We have systematically investigated the HDO reaction (which represents removal of oxygen containing groups by hydrogen substitution) mechanism of lignin monomer model compound eugenol over carbon-supported noble metals (Pt, Pd, Rh, Ru) in our previous works [16], [17], [18]. The role of metal and the influence of operating conditions have been experimentally and theoretically determined. Results indicated superior HDO activity for Ru (the lowest hydrogenation/deoxygenation ratio) that was found at the top of a volcano-like dependence of the reactivity upon adsorption energy determined by ab initio calculations and micro-kinetic modelling. Pt was shown as a not very promising HDO catalyst due to very strong interactions with adsorbates (eugenol, 2-methoxy-4-propylphenol), while Cu exhibited almost negligible activity caused by a very weak Cu-adsorbate interaction.

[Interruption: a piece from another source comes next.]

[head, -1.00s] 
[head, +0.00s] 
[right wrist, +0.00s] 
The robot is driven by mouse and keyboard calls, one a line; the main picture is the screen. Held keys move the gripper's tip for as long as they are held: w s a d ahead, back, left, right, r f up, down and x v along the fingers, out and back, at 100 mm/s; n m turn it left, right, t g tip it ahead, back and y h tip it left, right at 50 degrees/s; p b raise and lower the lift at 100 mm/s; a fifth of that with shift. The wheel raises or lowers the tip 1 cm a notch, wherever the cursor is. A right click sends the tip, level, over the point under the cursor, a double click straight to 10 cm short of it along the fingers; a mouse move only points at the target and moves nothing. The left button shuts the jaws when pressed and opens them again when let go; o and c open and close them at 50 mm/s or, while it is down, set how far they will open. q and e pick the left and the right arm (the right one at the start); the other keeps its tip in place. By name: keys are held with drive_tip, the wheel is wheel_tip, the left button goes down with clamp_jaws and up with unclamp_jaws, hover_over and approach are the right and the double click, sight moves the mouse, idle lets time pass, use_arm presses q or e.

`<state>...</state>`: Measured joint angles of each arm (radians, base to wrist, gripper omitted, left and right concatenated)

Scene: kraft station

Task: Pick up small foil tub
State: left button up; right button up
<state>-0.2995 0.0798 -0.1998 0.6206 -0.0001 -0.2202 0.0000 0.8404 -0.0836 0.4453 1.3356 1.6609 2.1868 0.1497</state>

The present study has built upon the previous work by incorporating the effect of acidic support, besides the previously considered effect of only metallic ones, on the catalyst activity and selectivity. Thus the aim of the present study is to qualitatively and quantitatively estimate the catalytic contribution of the support acidic active sites to the overall catalyst activity which is, in this case, a result of both active sites (metallic and acidic support’s sites) activity. Al₂O₃-supported Pt, Pd, Rh, Ru, Ni, and Cu have been evaluated for the eugenol HDO. Ru supported on SiO₂, SiO₂-Al₂O₃, TiO₂, and HZSM-5 has been additionally applied in order to get deeper insights into support performance that influence the HDO course. In this way, upgrading of lignin-derived building blocks has been systematically and comprehensively investigated at fundamental level by means of micro-kinetics (and previously DFT) calculations providing a catalyst structure-activity relationship and kinetic data. The same computational treatment of ten catalysts in this study and six in the previous usually used for lignin HDO studies would provide more relevant and directly comparable kinetic parameters.